“Le stele di Rosetta abbondano e rischiano di moltiplicarsi: già altre due sono venute alla luce e altre non tarderanno a essere trovate in numerosi templi egizi. Questo mi spinge a criticare Zahi Hawass (Direttore del Consiglio Supremo delle Antichità in Egitto, n.d.r.), che si ostina a reclamare quella conservata al British Museum di Londra“.
A lanciare questa singolare provocazione è Bassam el Shammaa, archeologo egiziano con un curriculum di studi e di scavi di tutta eccellenza e oramai rivale dichiarato di Hawass, fino ad ora arbitro unico dell’Archeologia in riva al Nilo e unico a scegliere dove e chi deve operare sui siti in Egitto.
Una simile, inaspettata uscita è spiegata dal rinvenimento presso l’antico sito di Canopo (oggi Abukir, 25 km ad est di Alessandria) di due stele riportanti lo stesso testo della pietra di Rosetta, nei medesimi alfabeti antichi (greco, demotico e geroglifico, questi ultimi due utilizzati, in periodi diversi per esprimere l’antico idioma dei faraoni).
Un tale ritrovamento non deve certo stupire: il testo riportato dalle varie lastre è un decreto regio, emesso in onore del faraone Tolomeo V Epifane (196 a.C.) in occasione del primo anniversario della sua incoronazione.
L’epigrafe contiene tutti i benefici resi al Paese dal sovrano, le tasse da lui abrogate, e la conseguente decisione da parte del clero di erigere in tutti i templi egizi una statua in suo onore, e numerose statue d’oro da collocare accanto a quelle degli dei, e di indire festeggiamenti in omaggio allo stesso monarca; il decreto – stabilirono i sacerdoti – doveva essere esposto in ogni luogo di culto e “nella scrittura delle parole degli déi (geroglifici), nella scrittura del popolo (demotico) e in quella greca”; trattandosi poi di un decreto governativo di assoluta pregnanza, in quanto celebrativo del sovrano e dunque pensato per durare, esso non è stato vergato su papiro, ma gravato su granito, a garantirne lunga durata: questo spiega le speranze degli antichisti di trovarne altri simili.
“E’ ovvio – fa dunque osservare el Shammaa – che non ci sia da stupirsi di fronte a scoperte di altre copie del testo di Rosetta. Altre ancora a ben cercare nei penetrali (le parti più recondite) di templi e santuari verranno recuperate a evidenziare la portata nazionale di un simile onore, tributato a un sovrano macedone, considerato tuttavia alla stregua degli antichi faraoni“.

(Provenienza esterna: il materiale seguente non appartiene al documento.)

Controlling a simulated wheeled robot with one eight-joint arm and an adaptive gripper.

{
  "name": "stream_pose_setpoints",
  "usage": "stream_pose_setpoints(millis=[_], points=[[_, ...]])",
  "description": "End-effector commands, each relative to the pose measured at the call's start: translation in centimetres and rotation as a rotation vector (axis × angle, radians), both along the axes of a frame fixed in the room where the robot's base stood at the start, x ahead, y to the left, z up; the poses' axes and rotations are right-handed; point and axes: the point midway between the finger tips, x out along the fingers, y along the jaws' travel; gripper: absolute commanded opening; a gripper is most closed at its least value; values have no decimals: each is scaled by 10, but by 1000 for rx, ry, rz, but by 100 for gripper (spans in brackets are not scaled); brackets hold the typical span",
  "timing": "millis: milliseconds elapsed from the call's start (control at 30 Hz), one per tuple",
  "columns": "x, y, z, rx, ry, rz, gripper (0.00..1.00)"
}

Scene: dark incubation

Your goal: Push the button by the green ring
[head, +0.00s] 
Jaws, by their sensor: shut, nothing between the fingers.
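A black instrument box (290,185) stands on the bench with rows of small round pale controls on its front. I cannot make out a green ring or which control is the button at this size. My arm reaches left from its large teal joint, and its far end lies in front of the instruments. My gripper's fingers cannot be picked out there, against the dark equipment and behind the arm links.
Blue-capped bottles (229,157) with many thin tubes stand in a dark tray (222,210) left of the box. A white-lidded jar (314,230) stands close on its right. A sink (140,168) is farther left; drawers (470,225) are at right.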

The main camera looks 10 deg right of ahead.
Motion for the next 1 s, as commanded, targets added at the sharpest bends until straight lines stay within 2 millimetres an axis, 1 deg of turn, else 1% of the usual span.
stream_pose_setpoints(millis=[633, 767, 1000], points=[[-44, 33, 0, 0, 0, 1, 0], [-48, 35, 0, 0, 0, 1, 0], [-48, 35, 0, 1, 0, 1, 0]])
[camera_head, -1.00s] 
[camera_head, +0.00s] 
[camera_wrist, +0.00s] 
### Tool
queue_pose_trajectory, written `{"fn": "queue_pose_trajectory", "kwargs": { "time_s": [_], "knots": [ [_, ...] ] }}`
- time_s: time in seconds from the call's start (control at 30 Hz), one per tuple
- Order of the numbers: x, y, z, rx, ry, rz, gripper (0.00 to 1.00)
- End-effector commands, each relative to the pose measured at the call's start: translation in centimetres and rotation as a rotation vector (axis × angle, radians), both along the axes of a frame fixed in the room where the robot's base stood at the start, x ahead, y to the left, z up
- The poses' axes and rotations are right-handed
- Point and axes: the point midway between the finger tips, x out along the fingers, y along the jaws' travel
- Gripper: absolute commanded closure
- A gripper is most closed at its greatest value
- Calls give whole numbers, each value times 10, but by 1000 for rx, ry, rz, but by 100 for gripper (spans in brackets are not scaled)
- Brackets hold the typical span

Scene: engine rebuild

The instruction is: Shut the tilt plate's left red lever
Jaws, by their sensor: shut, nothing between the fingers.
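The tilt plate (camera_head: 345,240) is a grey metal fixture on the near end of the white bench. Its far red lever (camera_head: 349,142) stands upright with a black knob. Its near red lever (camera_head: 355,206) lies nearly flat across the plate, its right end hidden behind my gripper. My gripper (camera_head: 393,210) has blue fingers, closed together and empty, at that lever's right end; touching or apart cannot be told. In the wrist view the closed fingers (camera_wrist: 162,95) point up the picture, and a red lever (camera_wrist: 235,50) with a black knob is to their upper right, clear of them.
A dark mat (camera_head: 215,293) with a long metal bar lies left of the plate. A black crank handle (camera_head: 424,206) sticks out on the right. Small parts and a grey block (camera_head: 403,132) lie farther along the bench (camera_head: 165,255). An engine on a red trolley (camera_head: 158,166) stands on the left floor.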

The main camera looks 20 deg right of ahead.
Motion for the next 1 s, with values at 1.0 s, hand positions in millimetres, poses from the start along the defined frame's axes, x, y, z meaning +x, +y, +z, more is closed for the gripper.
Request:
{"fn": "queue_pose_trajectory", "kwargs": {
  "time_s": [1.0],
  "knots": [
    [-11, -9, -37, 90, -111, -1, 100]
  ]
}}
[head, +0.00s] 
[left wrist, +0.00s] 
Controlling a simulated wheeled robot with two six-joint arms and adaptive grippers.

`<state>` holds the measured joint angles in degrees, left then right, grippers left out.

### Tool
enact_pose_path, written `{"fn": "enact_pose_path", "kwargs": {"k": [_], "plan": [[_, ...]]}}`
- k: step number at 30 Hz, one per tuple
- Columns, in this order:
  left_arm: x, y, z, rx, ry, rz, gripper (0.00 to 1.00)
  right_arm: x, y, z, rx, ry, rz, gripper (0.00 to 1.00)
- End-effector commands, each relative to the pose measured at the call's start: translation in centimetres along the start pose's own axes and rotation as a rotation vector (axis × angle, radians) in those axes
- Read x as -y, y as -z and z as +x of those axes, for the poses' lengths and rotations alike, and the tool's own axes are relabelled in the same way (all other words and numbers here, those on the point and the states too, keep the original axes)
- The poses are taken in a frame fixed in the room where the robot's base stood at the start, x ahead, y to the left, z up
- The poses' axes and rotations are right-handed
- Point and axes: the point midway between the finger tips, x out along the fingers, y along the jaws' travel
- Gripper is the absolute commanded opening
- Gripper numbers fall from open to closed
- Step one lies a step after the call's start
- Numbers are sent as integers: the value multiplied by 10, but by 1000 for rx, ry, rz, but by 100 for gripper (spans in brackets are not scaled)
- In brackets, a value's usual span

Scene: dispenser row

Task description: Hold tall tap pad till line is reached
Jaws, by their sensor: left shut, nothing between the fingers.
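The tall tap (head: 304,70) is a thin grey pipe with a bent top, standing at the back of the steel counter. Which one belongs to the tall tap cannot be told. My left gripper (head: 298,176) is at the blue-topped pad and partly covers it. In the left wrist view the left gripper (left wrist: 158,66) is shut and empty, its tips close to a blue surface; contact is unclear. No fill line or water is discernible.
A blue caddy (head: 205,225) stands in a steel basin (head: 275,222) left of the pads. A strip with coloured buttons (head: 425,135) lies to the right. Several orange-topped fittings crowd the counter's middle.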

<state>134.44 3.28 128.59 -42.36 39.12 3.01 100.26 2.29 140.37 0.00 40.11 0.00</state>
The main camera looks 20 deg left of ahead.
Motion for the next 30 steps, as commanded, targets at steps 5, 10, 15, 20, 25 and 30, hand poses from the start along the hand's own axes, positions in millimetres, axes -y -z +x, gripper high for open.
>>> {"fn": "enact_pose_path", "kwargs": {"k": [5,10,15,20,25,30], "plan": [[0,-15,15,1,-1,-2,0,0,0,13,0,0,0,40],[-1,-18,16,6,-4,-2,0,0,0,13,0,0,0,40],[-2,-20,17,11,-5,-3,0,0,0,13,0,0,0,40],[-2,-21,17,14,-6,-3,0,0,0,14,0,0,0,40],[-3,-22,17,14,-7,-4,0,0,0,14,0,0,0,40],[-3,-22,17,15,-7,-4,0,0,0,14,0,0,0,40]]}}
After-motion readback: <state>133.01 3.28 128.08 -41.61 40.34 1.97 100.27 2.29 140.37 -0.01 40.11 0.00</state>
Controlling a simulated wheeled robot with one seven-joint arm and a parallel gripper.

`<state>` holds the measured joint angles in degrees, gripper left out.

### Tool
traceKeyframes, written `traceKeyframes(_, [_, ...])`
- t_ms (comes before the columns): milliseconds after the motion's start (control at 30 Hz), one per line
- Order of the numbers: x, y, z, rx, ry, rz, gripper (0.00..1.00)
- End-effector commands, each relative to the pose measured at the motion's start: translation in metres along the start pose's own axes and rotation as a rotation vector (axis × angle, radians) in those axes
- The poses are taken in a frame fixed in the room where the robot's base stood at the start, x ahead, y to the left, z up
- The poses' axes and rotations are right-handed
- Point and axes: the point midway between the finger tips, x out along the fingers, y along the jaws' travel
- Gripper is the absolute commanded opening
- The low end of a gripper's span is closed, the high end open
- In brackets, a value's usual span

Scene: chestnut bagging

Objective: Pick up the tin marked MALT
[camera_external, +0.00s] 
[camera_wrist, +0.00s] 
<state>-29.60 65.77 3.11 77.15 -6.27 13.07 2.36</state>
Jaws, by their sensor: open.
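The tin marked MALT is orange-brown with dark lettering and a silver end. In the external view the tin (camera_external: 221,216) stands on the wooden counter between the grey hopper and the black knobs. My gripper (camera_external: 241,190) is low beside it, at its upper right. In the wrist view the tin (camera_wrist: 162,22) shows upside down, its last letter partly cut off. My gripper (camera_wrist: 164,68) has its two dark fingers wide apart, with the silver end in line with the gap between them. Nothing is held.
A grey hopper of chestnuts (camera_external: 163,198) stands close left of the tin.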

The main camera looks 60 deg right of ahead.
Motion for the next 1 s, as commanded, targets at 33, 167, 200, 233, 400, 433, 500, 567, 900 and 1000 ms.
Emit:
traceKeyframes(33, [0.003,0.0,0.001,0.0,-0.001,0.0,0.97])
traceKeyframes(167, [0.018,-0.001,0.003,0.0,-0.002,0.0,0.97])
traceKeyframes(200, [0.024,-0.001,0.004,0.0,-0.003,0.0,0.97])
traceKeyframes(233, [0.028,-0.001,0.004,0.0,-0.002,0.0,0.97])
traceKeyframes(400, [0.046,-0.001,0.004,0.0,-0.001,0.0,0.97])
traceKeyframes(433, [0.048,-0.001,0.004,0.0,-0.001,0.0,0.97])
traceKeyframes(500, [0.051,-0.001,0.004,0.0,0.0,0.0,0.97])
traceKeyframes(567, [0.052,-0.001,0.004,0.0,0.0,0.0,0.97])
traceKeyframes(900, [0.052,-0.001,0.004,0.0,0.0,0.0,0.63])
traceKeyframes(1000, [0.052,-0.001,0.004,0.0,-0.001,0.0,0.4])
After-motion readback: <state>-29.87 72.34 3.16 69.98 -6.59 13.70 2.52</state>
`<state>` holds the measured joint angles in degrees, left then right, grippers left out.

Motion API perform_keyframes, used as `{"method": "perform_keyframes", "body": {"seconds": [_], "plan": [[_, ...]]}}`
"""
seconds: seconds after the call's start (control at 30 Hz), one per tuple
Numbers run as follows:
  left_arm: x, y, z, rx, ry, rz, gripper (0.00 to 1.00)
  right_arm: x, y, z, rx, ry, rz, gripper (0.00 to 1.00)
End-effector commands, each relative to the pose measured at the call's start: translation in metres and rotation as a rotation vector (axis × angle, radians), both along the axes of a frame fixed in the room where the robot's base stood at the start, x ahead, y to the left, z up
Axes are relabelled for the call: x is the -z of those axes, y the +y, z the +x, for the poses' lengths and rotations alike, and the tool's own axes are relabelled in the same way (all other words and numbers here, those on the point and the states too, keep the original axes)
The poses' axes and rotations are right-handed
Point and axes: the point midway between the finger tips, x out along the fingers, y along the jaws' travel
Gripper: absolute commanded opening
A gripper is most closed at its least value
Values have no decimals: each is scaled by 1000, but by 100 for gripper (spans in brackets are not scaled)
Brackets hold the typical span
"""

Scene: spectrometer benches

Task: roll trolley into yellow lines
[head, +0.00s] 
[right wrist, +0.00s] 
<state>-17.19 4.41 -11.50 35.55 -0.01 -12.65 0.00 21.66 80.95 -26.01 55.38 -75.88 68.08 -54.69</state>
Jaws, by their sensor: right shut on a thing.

Inoltre le epigrafi ritrovate riportano lo scritto nella sua totalità, a integrare così le lacune presenti nella stele di Rosetta, che comunque rimane la più famosa e antica, ritrovata alla fine del XVIII secolo e dal 1802 esposta appunto nel Museo londinese.
Stele – è cosa nota tra gli studiosi e gli appassionati – che permise a Thomas Young e soprattutto a Jean François Champollion (1826) di decifrare il geroglifico, potendolo comparare con un testo uguale, riportato in greco antico e prontamente tradotto; pian piano ogni glifo, ogni segno venne associato a un termine o un concetto espresso in greco e a noi noto e il mistero dell’antica lingua dei faraoni trovò soluzione.
E’ subito divampata la polemica tra studiosi, con Hawass che insiste sulle proprie posizioni, facendo notare l’importanza simbolica della pietra di Rosetta (“pur meno completa è in qualche modo da considerarsi il punto di partenza di tutti gli studi dell’Egittologia moderna: è più che lecito pretendere che essa sia riportata in Egitto, dove è stata prodotta e trovata!”) e minacciando di sospendere gli scavi dei ricercatori britannici in caso di mancata restituzione.
Gli osservatori comunque parlano di dichiarazioni da parte di Hawass eccessive e pretestuose, finalizzate ancora una volta a cercare di guadagnare la ribalta mediatica.